The magic of my vision has been besmirched by scandal after scandal, pension mis-selling and the Equitable Life collapse on the retail side, Maxwell , ASW and the countless broken promises to occupational pension scheme members at the corporate end of the spectrum.
It is not hard tos ee why experience tells people not to trust pensions.
But there is something worse than this, worse than the failures and the scandals and the shattered expectations. This the failure of nerve to call time on the failed experiment and move back to what Frank Field called our “Economic Miracle” the system of not-for-profit occupational pension schemes that set out to provide proper pensions for the staff of the companies in the UK– great and small.
The failure of these schemes is only partial. Millions are enjoying great pensions arising from the contributions and prudent management of these plans over the past fifty years. Many of the larger schemes are still open and with the public sector, it is still the expectation that whether the promise is funded or unfunded, the link to a salary based guaranteed pension forms an essential part of the working covenant.
Nevertheless , the concept of future accrual within corporate schemes is broken and will not easily be fixed so long as shareholders have to absorb risks not just of investment markets but of changing demographics explicitly the seemingly inexorable increase in people’s life expectancy.
With a broken DB sector and a distrusted DC promise, the time is ripe for a new vision, something that reverts to the best of the past but employs the technology of the present. Though market conditions are tough and demographic challenges tougher, the prospect of “ambitious pensions” as laid out by Steve Webb, should be enticing to pensions people keen to win back ailing support.
For me, the saddest failure is the failure of nerve among my generation to put some ambition back into what we do. There is risk averse and risk reverse and we are driving the pensions bus to the back of the cul-de-sac. We urgently need to find some forward gears.
People are looking for some pensions leadership. They may be getting some from Steve Webb and from Gregg McClymont and Ed Milliband at this week’s Labour Conference. But there is precious little thought leadership coming from the major actuarial firms, or the life insurers or the IFA community and this saddens me.
Across the North Sea there exists a model that is producing 50% more income from its DC accumulation than in the UK. We laugh at it, laugh at its lack of guarantees and shun it like some leprous sore on the face of our pristine system. Except our system is no longer pristine. “The Older I get, the less I trust my pension” – my father’s phrase.
Please God I do not live so long – at least without some more ambition than my generation are showing!
- Scale and scalability- why L & G is the cuckoo in the Nest. (henrytapper.com)
- Getting CEO’s and Chairmen “comfortably” relaxed about pensions. (henrytapper.com)
- Too important to hide;- why the Government has to investigate pension default charges (henrytapper.com)

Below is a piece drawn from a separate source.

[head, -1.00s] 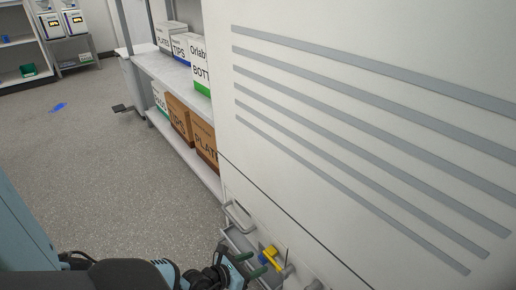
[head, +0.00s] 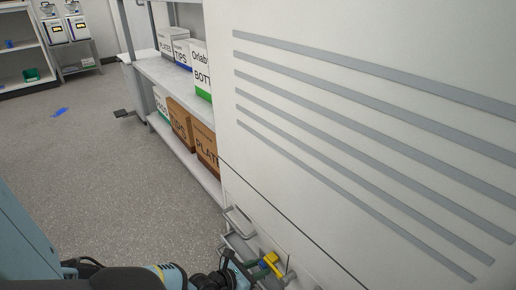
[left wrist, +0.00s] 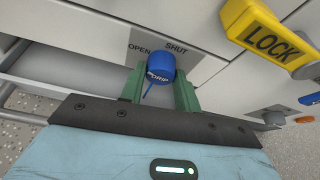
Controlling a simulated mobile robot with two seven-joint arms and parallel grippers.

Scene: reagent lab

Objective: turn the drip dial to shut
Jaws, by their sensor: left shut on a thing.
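The blue drip dial (left wrist: 160,68), marked DRIP, sits on a grey cabinet panel in the left wrist view. The plate (left wrist: 158,44) above it reads OPEN on the left and SHUT on the right. My left gripper (left wrist: 162,88) has its green fingers on either side of the dial and is shut on it. A thin blue strip shows below the dial; I cannot tell which label the dial points to. In the head view my left gripper (head: 256,267) is at the cabinet's lower front, and the dial is hidden there. My right gripper is not in view.
A yellow LOCK handle (left wrist: 266,34) stands close to the right of the dial; it also shows in the head view (head: 271,262). Grey bar handles (head: 238,222) stick out of the cabinet nearby. Shelves with boxes (head: 206,150) stand beyond; the floor at left is mostly clear.

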- Send in forensic actuaries to sort out these “rip-off” pensions! (henrytapper.com)
- Maybe consumer cynicism about pensions is right.. (henrytapper.com)

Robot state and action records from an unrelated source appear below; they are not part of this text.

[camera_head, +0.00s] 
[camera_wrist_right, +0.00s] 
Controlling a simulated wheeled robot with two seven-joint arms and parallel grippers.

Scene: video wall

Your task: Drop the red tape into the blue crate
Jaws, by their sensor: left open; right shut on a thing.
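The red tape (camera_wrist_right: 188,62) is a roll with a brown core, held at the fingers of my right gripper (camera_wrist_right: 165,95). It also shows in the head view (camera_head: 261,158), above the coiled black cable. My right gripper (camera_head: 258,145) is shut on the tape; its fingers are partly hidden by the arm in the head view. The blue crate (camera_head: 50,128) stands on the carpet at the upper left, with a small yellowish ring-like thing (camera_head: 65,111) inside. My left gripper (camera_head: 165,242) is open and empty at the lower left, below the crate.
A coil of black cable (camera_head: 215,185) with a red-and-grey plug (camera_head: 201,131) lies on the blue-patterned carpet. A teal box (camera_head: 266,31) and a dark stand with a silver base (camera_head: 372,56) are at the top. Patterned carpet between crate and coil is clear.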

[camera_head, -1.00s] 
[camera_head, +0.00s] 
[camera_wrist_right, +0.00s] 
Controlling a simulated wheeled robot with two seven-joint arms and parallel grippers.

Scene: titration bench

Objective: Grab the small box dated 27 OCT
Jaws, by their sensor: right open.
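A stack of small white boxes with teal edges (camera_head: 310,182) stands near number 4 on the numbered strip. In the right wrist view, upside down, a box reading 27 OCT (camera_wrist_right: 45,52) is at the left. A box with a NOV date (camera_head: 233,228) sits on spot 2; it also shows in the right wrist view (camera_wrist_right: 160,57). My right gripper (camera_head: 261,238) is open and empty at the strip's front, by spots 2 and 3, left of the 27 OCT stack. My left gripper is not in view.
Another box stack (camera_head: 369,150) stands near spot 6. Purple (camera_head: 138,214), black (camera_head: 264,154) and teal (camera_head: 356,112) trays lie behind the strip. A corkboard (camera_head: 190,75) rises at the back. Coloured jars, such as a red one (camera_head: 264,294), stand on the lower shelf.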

- TESCO extra pensions (henrytapper.com)
- “The first cut is the cheapest” – transferring legacy pensions (henrytapper.com)
- An amnesty on pension charges is not the answer! (henrytapper.com)

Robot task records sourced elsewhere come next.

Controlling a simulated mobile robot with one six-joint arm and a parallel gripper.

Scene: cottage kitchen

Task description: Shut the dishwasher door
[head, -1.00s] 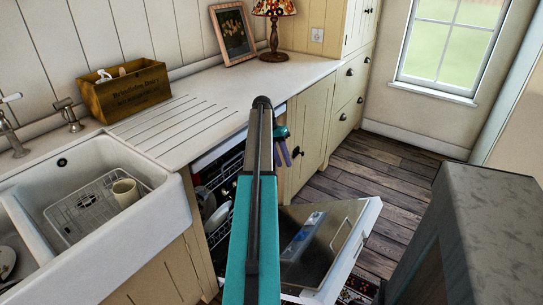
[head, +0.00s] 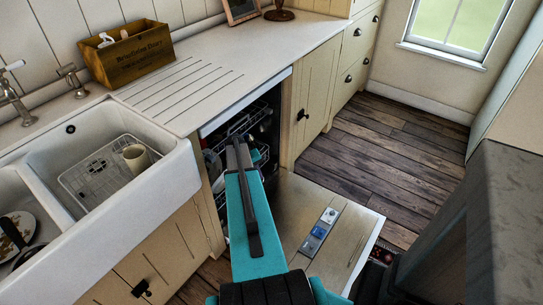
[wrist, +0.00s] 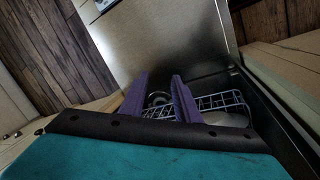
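The dishwasher door (head: 300,205) is folded down, its inner metal face up with a detergent dispenser (head: 319,232) on it. The door also shows in the wrist view as a steel panel (wrist: 185,40). The dishwasher opening (head: 268,118) is under the counter, with wire racks (wrist: 222,104) inside. My arm reaches down to the opening in the head view and hides the gripper. In the wrist view my gripper (wrist: 161,84) has two purple fingers apart, nothing between them, seen over the rack near the door's hinge side. I cannot tell whether it touches anything.
A white sink (head: 165,190) with a cup (head: 136,157) is at left. A wooden box (head: 128,55) stands on the counter (head: 215,75). A dark grey block-like unit (head: 475,230) stands close at right. Wooden floor (head: 385,140) is clear beyond the door.

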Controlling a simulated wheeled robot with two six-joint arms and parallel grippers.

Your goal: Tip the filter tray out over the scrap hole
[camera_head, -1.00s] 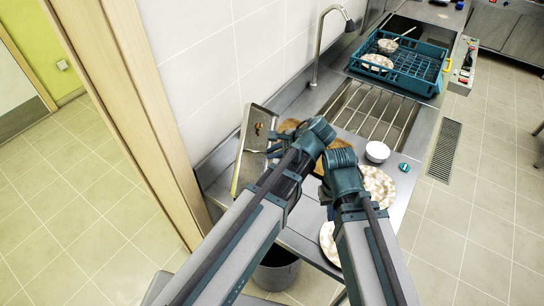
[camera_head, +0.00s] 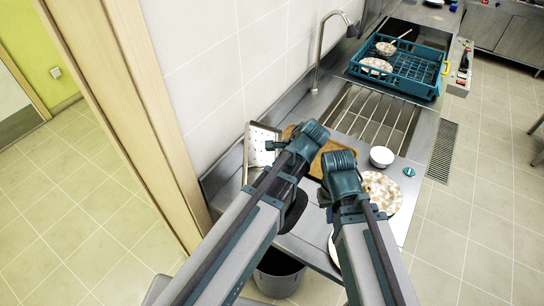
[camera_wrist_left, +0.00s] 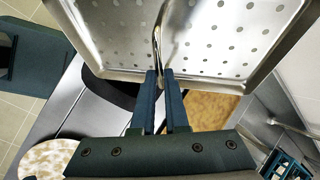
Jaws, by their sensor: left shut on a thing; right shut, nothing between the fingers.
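The filter tray (camera_head: 262,143) is a metal tray with rows of small holes. My left gripper (camera_wrist_left: 160,76) is shut on its rim, and the tray is steeply tilted above the counter's left end. In the left wrist view the tray (camera_wrist_left: 215,40) fills the top, and no scraps show on its visible face. The scrap hole (camera_head: 295,210) is a dark opening in the counter, partly covered by my left arm. It shows black below the tray in the left wrist view (camera_wrist_left: 108,92). My right gripper (camera_head: 325,194) is shut and empty, just right of the hole.
A brown board (camera_head: 318,163) lies behind my arms. A soiled plate (camera_head: 382,194) and a white bowl (camera_head: 382,157) stand to the right. A barred sink (camera_head: 375,115) and teal rack (camera_head: 405,70) lie farther back. A grey bin (camera_head: 279,275) stands below.

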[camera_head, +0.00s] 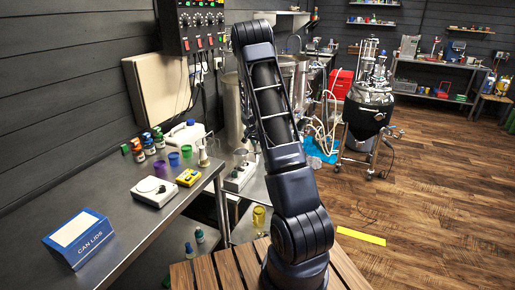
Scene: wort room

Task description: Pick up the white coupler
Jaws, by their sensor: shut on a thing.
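I cannot pick out the white coupler for certain. A small pale piece (240,155) stands by a white device on the low steel table beyond the bench, but it is too small to name. My arm rises through the middle of the picture and hides part of that table. My gripper cannot be seen, so what its jaws hold does not show.
The grey bench (150,228) at left bears a blue can lids box (80,240), a white scale (155,191), a yellow meter (188,177), cups, bottles and a white jug (186,134). A steel vessel (369,108) stands behind.

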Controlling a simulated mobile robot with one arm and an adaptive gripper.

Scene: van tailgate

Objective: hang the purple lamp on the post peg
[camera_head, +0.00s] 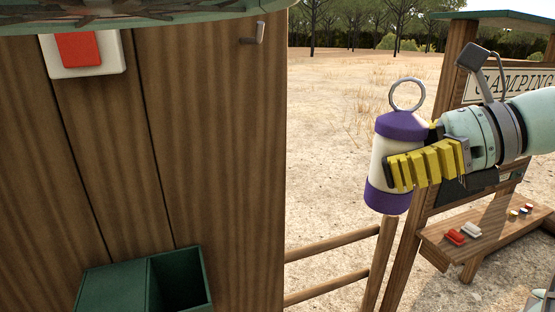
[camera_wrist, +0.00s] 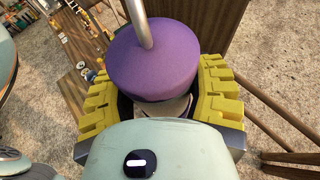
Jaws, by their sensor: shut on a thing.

- Can we get our business leaders to bother with pensions? (henrytapper.com)
- Abusing the voice of the people – a call for better pensions (henrytapper.com)
My complaint is that pensions are still too opaque and too complicated. This probably originated with DB pensions where contributors were told to put a bit of cash into their scheme and not worry about the rest since lots of clever actuaries and investment advisers would take care of it and anyway the ultimate pension was simply based on final salary. That was the gloss but if you scratched the surface a myriad of detailed rules, questionable assumptions and convoluted fee arrangements quickly became visible. If it had all worked then we would be happy but DB has failed spectacularly and similar long term products such as endowment policies horrendously underperformed: My own 25 year endowment is about to mature with a near 30% shortfall against the original projection. And you wonder why there is lack of trust!
In a DC world everything should be simplified. Put money in and you get a return based on that plus investment performance. We are all getting used to ISA’s and increasingly SIPPS which are very transparent and fairly easy to understand. In order to gain trust the pensions industry needs to reduce complexity and not be too clever with investment return and other actuarial assumptions. And happily success in this regard would actually be a reduced need for pension advisers……
Oh, one other thing, part question part addition to my argument. I never really understood SERPS, “contracted in/out” and Protected Rights. Can I forget about all this now?
The breakdown in trust between the various parties involved in pensions has led to this complicated system of checks and balances we know as pensions regulation.
The root problem is not the regulation but the need for it. Were we to truly adopt priniplce based regulation based on common sense with an eye to the common good. Most of what you see could go.
So long as distrust continues, so will opacity both in the products and the regulation. Which is why we need these open debates- not between pensions people but between people like you who can observe and comment – as always – with perception!